For a thousand years, England has had a monarchy. And, for the most part, the kings and queens of England have added to the country’s stability.
For a terribly violent and chaotic period in the mid-17th century, England had no king. And it got ugly.
Lord Protector Oliver Cromwell ruled the British Isles with an iron fist from 1653-58. It would be easy and appropriate for the Windsors to dismiss the Cromwell years as a shameful aberration. But, curiously, they don’t. The British ruling class and many historians tend to gloss over Cromwell’s crimes.
The pro-Cromwell film “Cromwell” does the same thing. It fabricates virtues that don’t exist while ignoring the oppression and mass murder that he perpetrated.
Most of the story takes place during the English Civil War (1640-49), which pit the mostly Puritan forces of Parliament against the mostly Anglican and Catholic forces of King Charles I.
During the Civil War, passionate Puritan nobleman Oliver Cromwell (Richard Harris) distinguished himself as a great military organizer and field strategist.
With his New Model Army in toe, Lord Cromwell fought himself into the role of acting head of England. While Charles I (Alec Guinness) was on his way to losing his head entirely.
And just what motivated this warrior tyrant? According to writer/director Ken Hughes, Oliver Cromwell was fighting for the people and democracy. That is a ludicrous lie.
In theory, he wanted Puritan noblemen to rule the British Isles. In practice, he grabbed all the power for himself, backed by his standing army. The film laughably states that Oliver Cromwell established a Republic. In reality, he was a military strongman who founded a Japanese-style medieval Shogunate.
I actually liked watching the movie “Cromwell.” It is well-paced for an historical epic and I enjoyed Alec Guinness’s empathetic take on the well-meaning but ill-fated king. But I do not understand what motivated the filmmakers to put a positive spin on an objectively horrible historical figure.
Richard Harris’s Cromwell claims to be fighting for freedom and “the common people.” But the experiment of Puritan rule in England was anything but liberating.
Puritan Parliament criminalized theater, make-up, colorful dresses, most sports, and Christmas carols.
One group of people who most certainly did not feel liberated were the unfortunate Catholics of the British Isles. One thing that “Cromwell” gets right is Oliver Cromwell’s fanatical hatred of Roman Catholicism.
In the movie, Richard Harris only talks about his distrust of Catholics. In real life, he acted. Cromwell’s violent suppression of an Irish uprising was one of the most shameful episodes in the history of English imperialism.
The slaughter of countless Catholics was only the beginning. Cromwell had tens of thousands of Irish people rounded up and sold into indentured servitude in England and the Americas.

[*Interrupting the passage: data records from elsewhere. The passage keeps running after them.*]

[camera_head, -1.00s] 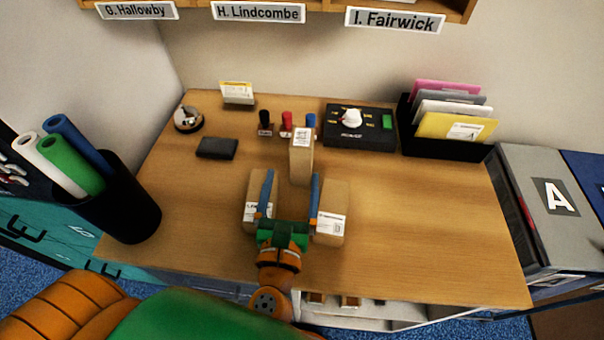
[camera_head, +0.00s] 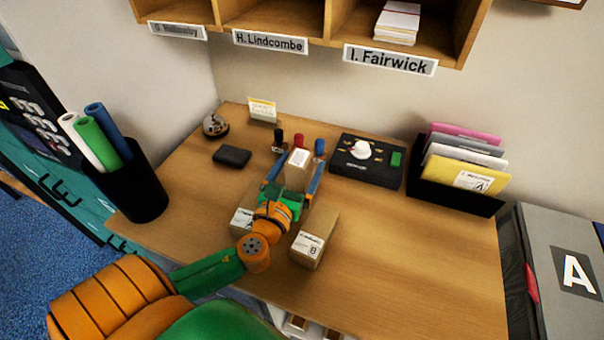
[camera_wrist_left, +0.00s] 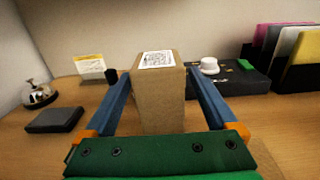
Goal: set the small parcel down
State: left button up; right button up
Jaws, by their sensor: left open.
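A small brown parcel (camera_head: 298,176) with a white label on top stands upright on the desk, near the back middle. My left gripper (camera_head: 292,172) is open, with one blue finger on each side of this parcel. In the left wrist view a gap shows between the left finger and the parcel; the right finger is closer to it, and I cannot tell whether it touches. My right gripper is not in view.
Two more labelled parcels stand nearer the front: one (camera_head: 239,222) partly behind my wrist, one (camera_head: 315,240) to its right. Stamps (camera_head: 299,141), a black box (camera_head: 365,172) and a file rack (camera_head: 455,193) line the back. The desk's right front (camera_head: 420,270) is clear.

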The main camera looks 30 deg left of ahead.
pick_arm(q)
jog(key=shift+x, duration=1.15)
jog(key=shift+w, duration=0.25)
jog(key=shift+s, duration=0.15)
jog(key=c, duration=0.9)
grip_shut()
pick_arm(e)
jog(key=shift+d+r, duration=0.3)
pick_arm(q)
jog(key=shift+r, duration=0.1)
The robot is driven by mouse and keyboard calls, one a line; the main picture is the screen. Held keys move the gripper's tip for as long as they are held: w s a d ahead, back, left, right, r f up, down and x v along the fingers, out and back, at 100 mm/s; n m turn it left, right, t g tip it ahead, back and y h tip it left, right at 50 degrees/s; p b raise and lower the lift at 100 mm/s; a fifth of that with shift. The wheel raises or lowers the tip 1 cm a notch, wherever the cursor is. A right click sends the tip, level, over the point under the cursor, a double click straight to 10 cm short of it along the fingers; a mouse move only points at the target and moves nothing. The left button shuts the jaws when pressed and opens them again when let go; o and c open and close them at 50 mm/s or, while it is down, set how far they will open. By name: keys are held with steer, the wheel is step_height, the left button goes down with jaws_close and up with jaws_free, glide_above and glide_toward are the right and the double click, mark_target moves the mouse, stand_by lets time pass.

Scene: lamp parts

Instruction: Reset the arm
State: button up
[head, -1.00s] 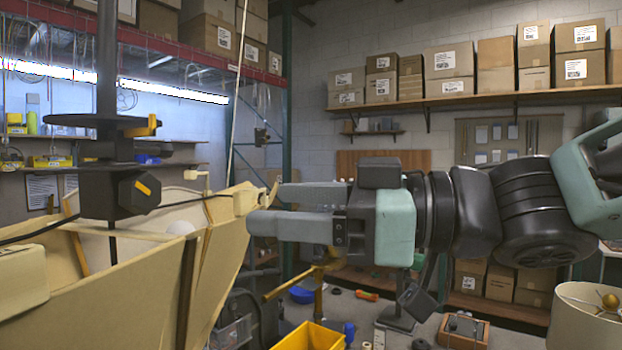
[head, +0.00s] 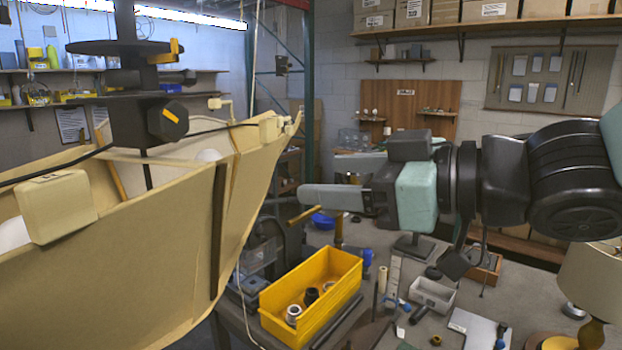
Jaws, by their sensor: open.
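My gripper (head: 318,181) is in the middle of the head view, at the left end of my arm. Its two grey fingers are spread apart with nothing between them. They point left, toward the upper corner of a large cream panelled lampshade (head: 165,235). In the picture a small gap shows between the fingertips and that corner. The shade fills the left side, around a black upright stand (head: 140,115) with a yellow-marked knob. A white bulb (head: 208,156) shows partly inside the shade.
A yellow bin (head: 335,303) with a few round parts stands on the workbench below my gripper. A table lamp (head: 590,283) stands at the right edge. Small tools and a white tray (head: 432,294) lie between them. Shelves with cardboard boxes (head: 485,11) line the back wall.

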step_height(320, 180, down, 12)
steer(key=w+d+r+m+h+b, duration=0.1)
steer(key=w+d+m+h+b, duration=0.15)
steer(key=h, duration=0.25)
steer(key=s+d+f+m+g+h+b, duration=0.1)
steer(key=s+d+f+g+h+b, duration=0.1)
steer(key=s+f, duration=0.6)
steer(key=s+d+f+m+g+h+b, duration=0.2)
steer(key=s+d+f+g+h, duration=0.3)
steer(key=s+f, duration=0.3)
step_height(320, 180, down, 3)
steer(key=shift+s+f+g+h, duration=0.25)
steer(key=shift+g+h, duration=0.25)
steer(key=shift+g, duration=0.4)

He robbed Catholics of their farms and gave the estates to Protestant landlords.
Due in large part to Oliver Cromwell, Irish Catholics became mere colonial subjects in their own country for the next 250 years. Cromwell is still hated in Ireland, and rightly so.
But not in England. When the final British king is pressured to forfeit his crown, the Windsor family should look at themselves in the mirror. One of the reasons why the monarchy lost legitimacy was their disturbing and completely unnecessary respect for the legacy of Oliver Cromwell.